Seraphic: What about now?
Member: Ha, ha, ha!
However, at last Benedict Ambrose (who had already been) and I were properly invited and I, who had started to worry that there was something terribly wrong with me that nobody wanted to be seen with me in the New Club, realized that I was wearing orange rubber boots and had not brought shoes.
The difficulty was brought home to me by another Member, to whom I chatted at after-Mass tea, who suggested that orange boots might look unusual in the panelled dining-room. "Of course, it might be different if you were the Countess of [Such-and-Such]," he reflected. "She might arrive in orange wellies."
"Oh dear," I said, thinking that that which was permitted to the Countess of [Such-and-Such] would not be permitted to Mrs McAmbrose. So I abandoned B.A. and the Pretend Son to walk to the New Club on their own and prevailed upon this Member to drive me to an adjacent shoe store where I bought a pair of feminine flats, having hurt one of my feet on my long trek to the RBG on Friday. Then I met B.A. outside the Club, Pretend Son already being in, and divested myself of my coat on the Ladies' Coat Rack before following P.S. to the exciting antechamber where one fills in one's lunch request on a little card (or tells one's host what to fill in for one) and then into the panelled dining-room with its Raeburns, club servants and elderly lunchers in tweed.

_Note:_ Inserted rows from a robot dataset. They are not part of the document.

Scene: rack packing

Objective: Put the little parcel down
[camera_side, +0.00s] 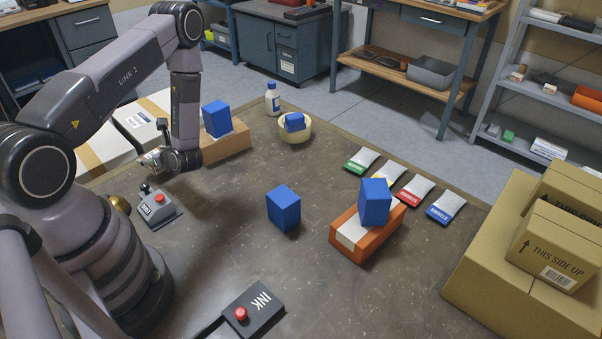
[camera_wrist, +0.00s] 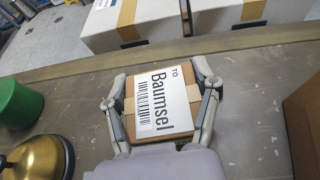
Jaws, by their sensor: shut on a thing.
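The little parcel (camera_wrist: 162,103) is a brown cardboard box with a white label reading "TO Baumsel" and a barcode. In the wrist view it sits between the two fingers of my gripper (camera_wrist: 163,95), which are closed on its left and right sides. In the side view my gripper (camera_side: 152,148) is at the left, over the table's far left part, and the parcel (camera_side: 151,159) is mostly hidden by the fingers and wrist. I cannot tell exactly how high it is above the table.
A grey device with a red button (camera_side: 157,208) and a brass dome (camera_wrist: 40,160) are close by. A green cylinder (camera_wrist: 16,104) stands left, a brown box (camera_wrist: 306,120) right. Taped cartons (camera_wrist: 140,22) lie beyond the table edge.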

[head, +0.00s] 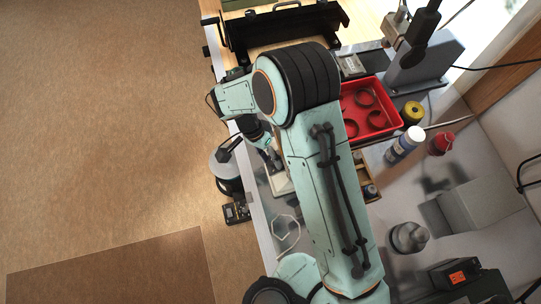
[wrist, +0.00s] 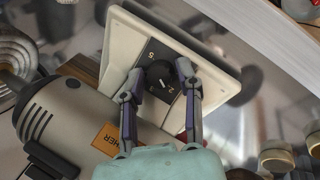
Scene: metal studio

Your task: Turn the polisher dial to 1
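In the wrist view a round black dial (wrist: 158,74) sits on a dark panel set in a cream plate (wrist: 222,78). A "5" shows above the dial and a "2" below it. A pale mark on the dial lies on the side near the "2", but its exact setting is too small to tell. My gripper (wrist: 160,68) is open, with one finger on each side of the dial. I cannot tell whether either finger touches it. In the head view the cream plate (head: 281,185) shows partly below my gripper (head: 273,158); the dial is hidden there.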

The dining-room looks like a miniature version of a dining-room in a London club, only with a very funny white 1969 sky-lit ceiling that looks as though the architect cried when the New Club insisted on keeping the wooden panelling from the old dining-room. The chamber also has a huge portrait of Queen Victoria, who was rather small, and therefore her portrait was literally larger than life. There is a portrait of Earl Haig, too, which was cozy, as I have never been able to shake the impression, formed in childhood, that Earl Haig had been a leading light of my Toronto neighbourhood, "Earl" being his given name. A waiter appeared wordlessly with baskets of bread, and I hesitated, being unsure if I was supposed to take a whole basket or just a slice of bread. Fortunately I guessed correctly, but then disgraced myself by attacking the butter with my fish knife.

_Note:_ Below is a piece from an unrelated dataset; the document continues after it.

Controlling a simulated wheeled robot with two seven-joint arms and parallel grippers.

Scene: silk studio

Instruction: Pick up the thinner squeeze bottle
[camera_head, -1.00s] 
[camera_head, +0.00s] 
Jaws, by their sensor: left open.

The fish knife was eventually taken away and replaced by an asparagus knife, for I ordered asparagus wrapped in Serrano ham, 'coz of having seen Seranno ham on telly the other night. And I also ordered roast beef with Yorkshire pudding and gravy because if there is one thing a British gentlemen's club should know how to do better than anyone, it's roast beef with Yorkshire pudding and gravy. Yummy, yummy, yummy. I was offered a sauce boat of horseradish, too, which I love, and we all drank down a flask of the club claret. Slurp, slurp, slurp. By the time I finished my claret, I was holding forth on the importance, for a clergyman, of having grown up in a house with a dining-room table. This wounded healer stuff, I announced, was all bosh, and really what helps you help people in all kinds of terrible situations is the dining-room table right smack in the centre of your psyche.

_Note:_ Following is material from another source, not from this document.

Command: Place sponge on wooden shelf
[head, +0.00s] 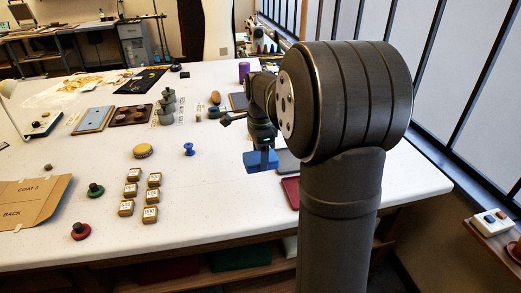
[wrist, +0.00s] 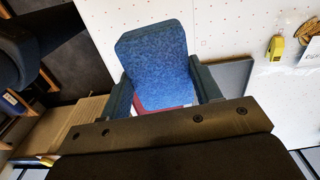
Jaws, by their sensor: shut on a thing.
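My gripper (head: 262,150) is over the right part of the white table. It is shut on a blue sponge (head: 261,161), which hangs below the fingers. In the wrist view the sponge (wrist: 158,62) is a speckled blue block between the two dark fingers (wrist: 165,92). Two wooden surfaces could be the shelf: the ledge (head: 482,231) at the right edge, and a board under the table (head: 205,284). A wooden surface (wrist: 82,116) also shows left of the gripper in the wrist view; I cannot tell which it is.
A dark red flat item (head: 290,191) and a grey one (head: 287,160) lie beside the sponge. A blue spool (head: 189,149), yellow tape measure (head: 144,151) and several small labelled boxes (head: 130,190) stand to the left. A white switch box (head: 492,222) sits on the right ledge.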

"No, thank you, I don't think I had better have any more."
B.A. ordered pudding, and P.S. ordered a savoury, and I ordered coffee only to be told I could have that afterwards in the coffee bar, which was almost as crushing as the mistake with the butter, for it proved that I had never been in the New Club before, the shame. But actually, the coffee bar was great fun because it was just a MACHINE sitting on the bar, and to get your coffee, espresso, cappuccino or what have you, you press a button--just like in the hockey arenas of my youth, only the machine being much smaller and one not having to pay. And we took our coffees into the "Ladies' Sitting Room" and admired the Jacobite paintings, the fabric panels and the wonderful view.
Naturally having conquered the citadel of the dining-room, my brain puttered away thinking of how I could become a Member myself. It is not all that terribly hard on paper although it is All Very New for women to become members. So it occurred to me that actually the proper Fogey thing to do would be to make lots of money so to pay for B.A's membership, should he stand for membership, and then come to lunch with him and withdraw to the Ladies' Sitting Room to drink cappuccinos and read the club copy of Vogue all afternoon.
The New Club was very quiet both times I was there. (B.A. says it isn't like that in the evenings.) I think it must be the perfect place to be elderly. It's so peaceful, and the club servants, though slightly scary, are helpful, and there are magazines and nice views of the street, and equally quiet members lurking about in tweed, plus Club notepaper.
I proposed to make a fortune writing romance novels, so as to secure us a happy old age in the New Club, and B.A. agreed that I should get on that.